In a society gripped by a pervasive malaise, where uncertainty and pessimism fill magazines with headlines about men and women who don't marry, don't have children, don't have sex, Yon-sama seems to touch upon the Japanese nostalgia for an imagined past, and upon middle-aged women's yearning for an emotional connection that they lack and perhaps believe they cannot find in Japan.

What is even more striking is that they are looking for it in South Korea, a country that the Japanese colonized in the first half of the last century and condescended toward in the second half. In the nexus of power, gender and love, Japanese women may have turned to blue-eyed Americans but never looked twice at a Korean. Nowadays, thanks to Yon-sama, Web sites for young Japanese women looking for Korean men are multiplying.
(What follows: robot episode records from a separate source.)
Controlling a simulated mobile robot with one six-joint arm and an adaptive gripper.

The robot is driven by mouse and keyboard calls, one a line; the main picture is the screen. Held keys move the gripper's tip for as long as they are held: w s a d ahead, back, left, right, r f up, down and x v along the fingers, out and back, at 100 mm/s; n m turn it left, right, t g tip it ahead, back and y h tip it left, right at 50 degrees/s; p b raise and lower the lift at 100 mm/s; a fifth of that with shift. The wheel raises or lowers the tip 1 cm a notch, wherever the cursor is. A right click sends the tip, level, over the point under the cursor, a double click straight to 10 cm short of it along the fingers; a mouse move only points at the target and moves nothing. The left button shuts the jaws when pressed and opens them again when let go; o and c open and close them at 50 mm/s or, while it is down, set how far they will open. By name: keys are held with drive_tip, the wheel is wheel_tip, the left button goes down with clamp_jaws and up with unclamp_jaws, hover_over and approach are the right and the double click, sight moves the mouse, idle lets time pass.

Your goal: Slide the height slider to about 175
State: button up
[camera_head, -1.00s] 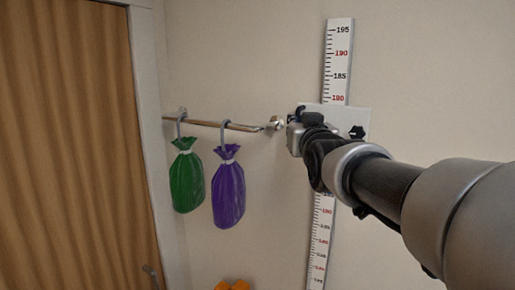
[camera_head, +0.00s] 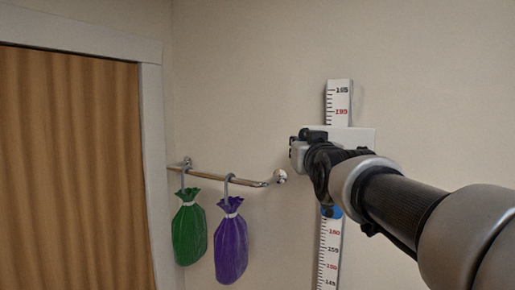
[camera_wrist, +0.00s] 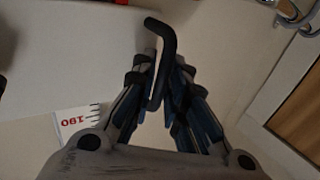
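The height ruler (camera_head: 340,95) is a white strip with black and red numbers, upright on the wall. The numbers right behind the plate and my arm are hidden. In the wrist view the slider's black bent handle (camera_wrist: 168,35) passes between my fingertips, beside the plate (camera_wrist: 70,45). My gripper (camera_wrist: 159,68) appears closed around that handle; it also shows in the head view (camera_head: 301,151), at the plate's left side.
A metal rail (camera_head: 225,175) on the wall left of the slider carries a green bag (camera_head: 190,235) and a purple bag (camera_head: 231,248). The wall above and right of the ruler is bare.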

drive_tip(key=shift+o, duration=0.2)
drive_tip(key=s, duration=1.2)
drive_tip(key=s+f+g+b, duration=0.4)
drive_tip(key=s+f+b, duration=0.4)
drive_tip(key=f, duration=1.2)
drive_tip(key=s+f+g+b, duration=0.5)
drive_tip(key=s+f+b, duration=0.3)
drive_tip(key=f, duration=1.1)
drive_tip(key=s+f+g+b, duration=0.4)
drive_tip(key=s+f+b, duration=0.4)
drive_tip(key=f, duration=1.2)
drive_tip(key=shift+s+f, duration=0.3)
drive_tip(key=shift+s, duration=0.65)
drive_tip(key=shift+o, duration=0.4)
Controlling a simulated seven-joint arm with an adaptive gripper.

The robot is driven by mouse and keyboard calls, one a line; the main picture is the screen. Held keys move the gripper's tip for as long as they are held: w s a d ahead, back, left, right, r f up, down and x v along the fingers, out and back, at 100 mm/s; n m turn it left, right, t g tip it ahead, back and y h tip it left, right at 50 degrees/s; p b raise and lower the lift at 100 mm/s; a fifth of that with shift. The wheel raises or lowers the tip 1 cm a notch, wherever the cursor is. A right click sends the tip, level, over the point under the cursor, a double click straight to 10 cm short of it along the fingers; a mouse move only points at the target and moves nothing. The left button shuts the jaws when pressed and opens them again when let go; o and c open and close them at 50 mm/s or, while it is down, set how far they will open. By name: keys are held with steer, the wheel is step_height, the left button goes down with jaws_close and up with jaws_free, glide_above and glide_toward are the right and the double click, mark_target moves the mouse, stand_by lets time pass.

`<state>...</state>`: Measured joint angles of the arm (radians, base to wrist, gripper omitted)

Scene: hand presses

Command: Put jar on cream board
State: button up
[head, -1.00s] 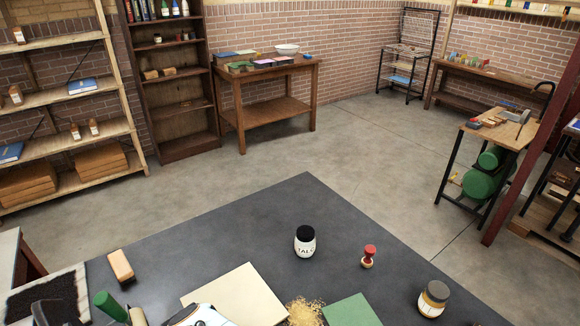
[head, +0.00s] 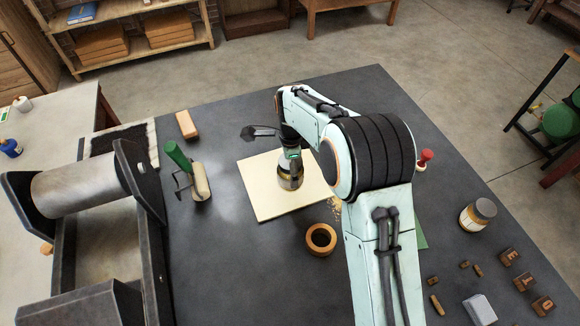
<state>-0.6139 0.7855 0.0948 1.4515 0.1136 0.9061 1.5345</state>
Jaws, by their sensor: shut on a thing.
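The cream board (head: 262,202) lies flat on the dark table, left of my arm. My gripper (head: 290,172) points down over the board's upper right part. It is shut on a small jar (head: 290,182) with a brownish-gold band, mostly covered by the fingers and wrist. The jar is at or just above the board; I cannot tell whether it touches. Another jar (head: 477,214), with a grey lid and amber band, stands at the right of the table. The white jar with a black lid from the earlier head view cannot be made out separately.
A roller press (head: 85,195) stands at the left. A green-handled tool (head: 186,165) and a tan block (head: 186,124) lie left of the board. A wooden ring (head: 321,239) is just below it. A red stamp (head: 425,158) and letter blocks (head: 524,281) are at the right.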

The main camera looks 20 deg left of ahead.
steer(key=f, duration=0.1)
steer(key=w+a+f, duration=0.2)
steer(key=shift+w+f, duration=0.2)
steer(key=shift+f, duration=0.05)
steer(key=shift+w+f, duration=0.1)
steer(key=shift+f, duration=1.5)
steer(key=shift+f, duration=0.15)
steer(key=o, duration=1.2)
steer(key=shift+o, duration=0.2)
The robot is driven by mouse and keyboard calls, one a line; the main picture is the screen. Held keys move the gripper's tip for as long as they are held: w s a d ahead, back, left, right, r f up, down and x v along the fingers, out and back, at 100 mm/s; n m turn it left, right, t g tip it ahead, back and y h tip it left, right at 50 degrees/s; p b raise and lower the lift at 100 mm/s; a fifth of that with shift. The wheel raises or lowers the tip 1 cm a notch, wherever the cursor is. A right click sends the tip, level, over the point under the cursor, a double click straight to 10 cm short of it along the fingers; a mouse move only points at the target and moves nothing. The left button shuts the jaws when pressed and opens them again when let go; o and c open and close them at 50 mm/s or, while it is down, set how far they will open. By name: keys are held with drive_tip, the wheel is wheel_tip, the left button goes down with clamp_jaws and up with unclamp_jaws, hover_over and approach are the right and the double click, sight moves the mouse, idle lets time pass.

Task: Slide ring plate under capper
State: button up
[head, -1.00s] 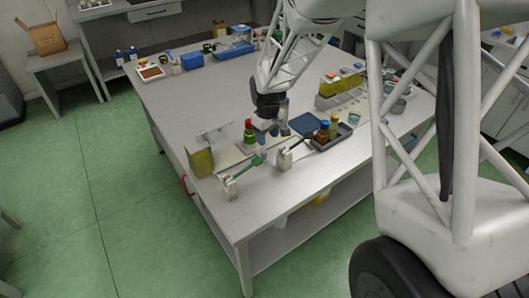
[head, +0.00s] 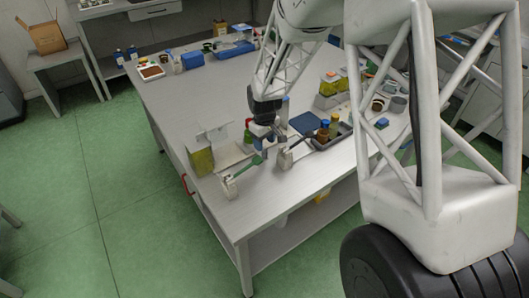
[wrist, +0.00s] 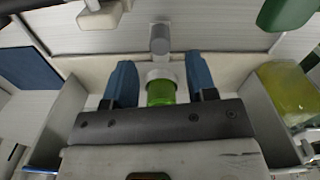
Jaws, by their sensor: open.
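My gripper (wrist: 162,88) is open in the wrist view, with one blue finger on each side of a green cylinder in a pale ring. I cannot tell if the fingers touch it. A grey post with a round head (wrist: 160,38) stands beside the ring; I cannot tell if it is the capper. A pale beige plate (wrist: 225,68) lies around them; it also shows in the head view (head: 232,157). In the head view my gripper (head: 266,138) is low over the table beside a green bottle (head: 249,132), which is partly hidden. Which part is the ring plate is unclear.
A yellow-green container (head: 201,161) stands left, also in the wrist view (wrist: 283,92). A green-handled lever tool (head: 230,187) and a black-handled one (head: 285,158) stand at the front. The table's far middle is clear.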

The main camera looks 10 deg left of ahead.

Kim Eun Shil, a South Korean scholar of women's studies and a visiting professor at Ochanomizu University here, is researching the effects of Yon-sama on "postcolonial relations between Japan and Korea." In the past, to Japanese, Korea conjured up images of "dark, noisy, smelly," she said, but now Yon-sama's middle-aged fans associate Korea with "beautiful things" and look to him as the idealized male.

"The women are creating a fantasy," Professor Kim said, "because they are disappointed in reality."

"I will make great efforts so that I will be as popular as Yon-sama and be called Jun-sama," Prime Minister Junichiro Koizumi said in August during elections for the upper house of Parliament...

... Yon-sama's middle-aged fans said he had qualities lacking in Japanese men: that he was sincere, pure, giving, passionate and soothing. Many Japanese women, even younger ones, have begun to think they could find those qualities in Korean men.

"I'm a 17-year-old girl who loves Korea so much," Haruna wrote on k-plaza.com, a Japanese Web site devoted to all things Korean. "I want to be an international couple in the future. I have an impression that Korean men are very much sincere."

Like many cross-cultural romantic fixations, this one, being based on a television character, was perhaps bound to be divorced from reality, as some Japanese men pointed out, somewhat resentfully.

"Why are Korean men so good?" the film director Beat Takeshi wrote in a magazine called Sapio. "They are supposed to be pure and more sincere than Japanese men. But that's only in dramas, and naturally, Koreans are the same as Japanese men. They lie, they have affairs, and are sometimes violent."